If we see Jill as strong, it’s difficult to see her as a victim.
In fact the stronger we see Jill being, the more difficult it is to see her as a victim.
We need lots of evidence to convince us that Jill is a victim.
And even if we are convinced Jill is a victim in one circumstance, we quickly go back to seeing her as strong and need lots of evidence to convince us she’s a victim in any other circumstance.
We don’t have an emotional association between strength and victimhood. That’s why it’s hard for us to see strong people as victims.
This is because we are psychologically inclined to separate people into 2 categories: ‘actors’ and ‘acted upon’.
We resist seeing the people we classify as ‘actors’ as being ‘acted upon’. Likewise we resist seeing the people we classify as ‘acted upon’ as being ‘actors.’
This is Jack.
Compared to Jill, Jack is almost always in the ‘actor’ category.
We place women as a group into the category ‘acted upon’ relative to men.
When Jack’s hit by Jill we resist seeing him as a victim and try to find a way to blame him for her violence, recasting him as the actor in the encounter.
Conversely we recognize the internal life of the ‘acted upon.’ We see their vulnerabilities and needs. We feel compassion and wish to protect and provide for them. We tend to blame their circumstances rather than them for their actions.
When Jill hits Jack we resist seeing her as an actor and instead try to find a way to recast her as acted upon by Jack.
We recast the ‘acted upon’s’ actions as reactions to someone else’s actions; and we the actor acting even when he’s being acted upon. We resist seeing ‘actors’ as being acted upon; and we resist seeing the ‘acted upon’ as taking action.
Put together, we judge ‘actors’ based on how their actions affect those we see as ‘acted upon.’
We consider women weak but at the same time we are concerned about women’s well being.
Because we associate women with weakness, with the category ‘acted upon’ it’s easy to see them as victims.
And the more we see women as victims, the stronger the association between “woman” and “acted upon.”
If we associated strength with womanhood, we would need lots of evidence of women’s victimhood. Rational evidence, statistical evidence, factual evidence and we would look to both sides of the equation. We would look at the situation for men.

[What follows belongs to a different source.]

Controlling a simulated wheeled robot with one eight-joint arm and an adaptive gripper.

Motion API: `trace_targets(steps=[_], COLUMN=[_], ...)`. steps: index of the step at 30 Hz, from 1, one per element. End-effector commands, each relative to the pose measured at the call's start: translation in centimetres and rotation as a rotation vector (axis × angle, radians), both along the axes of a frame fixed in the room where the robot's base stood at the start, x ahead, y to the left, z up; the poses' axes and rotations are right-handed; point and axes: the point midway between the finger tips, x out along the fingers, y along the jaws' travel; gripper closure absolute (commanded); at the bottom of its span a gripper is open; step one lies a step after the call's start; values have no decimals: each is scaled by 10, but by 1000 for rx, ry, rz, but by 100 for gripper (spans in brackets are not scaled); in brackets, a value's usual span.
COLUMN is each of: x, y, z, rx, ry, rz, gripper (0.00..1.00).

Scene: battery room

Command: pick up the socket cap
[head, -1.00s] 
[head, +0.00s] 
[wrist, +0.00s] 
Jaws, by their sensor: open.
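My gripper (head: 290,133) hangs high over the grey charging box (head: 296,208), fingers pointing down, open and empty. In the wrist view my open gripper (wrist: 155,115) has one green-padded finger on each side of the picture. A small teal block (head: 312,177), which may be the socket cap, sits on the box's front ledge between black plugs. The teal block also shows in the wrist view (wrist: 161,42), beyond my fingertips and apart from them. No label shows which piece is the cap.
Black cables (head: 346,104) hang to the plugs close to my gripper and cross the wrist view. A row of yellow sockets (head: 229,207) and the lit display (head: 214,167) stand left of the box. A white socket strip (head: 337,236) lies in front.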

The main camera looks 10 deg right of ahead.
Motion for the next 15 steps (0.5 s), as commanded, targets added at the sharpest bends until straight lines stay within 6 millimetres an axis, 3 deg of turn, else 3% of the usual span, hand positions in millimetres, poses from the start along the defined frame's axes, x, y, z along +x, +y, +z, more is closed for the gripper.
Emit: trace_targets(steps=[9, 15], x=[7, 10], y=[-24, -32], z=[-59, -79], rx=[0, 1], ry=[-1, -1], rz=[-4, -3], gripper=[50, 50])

But because we associate being “actors” with manhood we resist seeing how men are “acted upon”. We resist seeing men as victims and we find it particularly difficult to see how men are victims because they are men.
Jack is 5 times more likely to commit suicide. He is 25% less likely to graduate college. Studies suggest he is just as likely to experience domestic violence or rape, but he receives almost no support as a victim of either. In fact he’s more likely to be arrested than his female abuser. Jack receives many times less government funding in social programs overall relative to Jill even though he pays more in taxes. Jack is fifteen times more likely to lose custody. He serves 60% more for the same crime. He is 4 times more likely to be unsheltered and homeless and 9 times more likely to die on the job.
If these statistics applied to Jill we would say they were evidence of Jill’s oppression, that they are evidence that Jill belongs in the category ‘acted upon.’ But because they apply to Jack and our subconscious resists putting Jack in the category ‘acted upon’, we resolve the cognitive dissonance by saying Jack is a victim of racism, ableism, classism, homophobia… anything but recognize that Jack can be acted upon as a man.
Men act; women are acted upon.
Men are strong; women are weak.
Men’s Rights activists seek to bring awareness to how men are acted upon by society, acted upon by other men and acted upon by women.
They are opposed by feminists who think that bringing attention to how men are acted upon will take something away from women.
Every era has had its mythology of women’s weakness and men’s strength. Ours is no different and it’s not progressive.
How easy is it for you to see Jill as a victim? How hard is it for you to see Jack as vulnerable?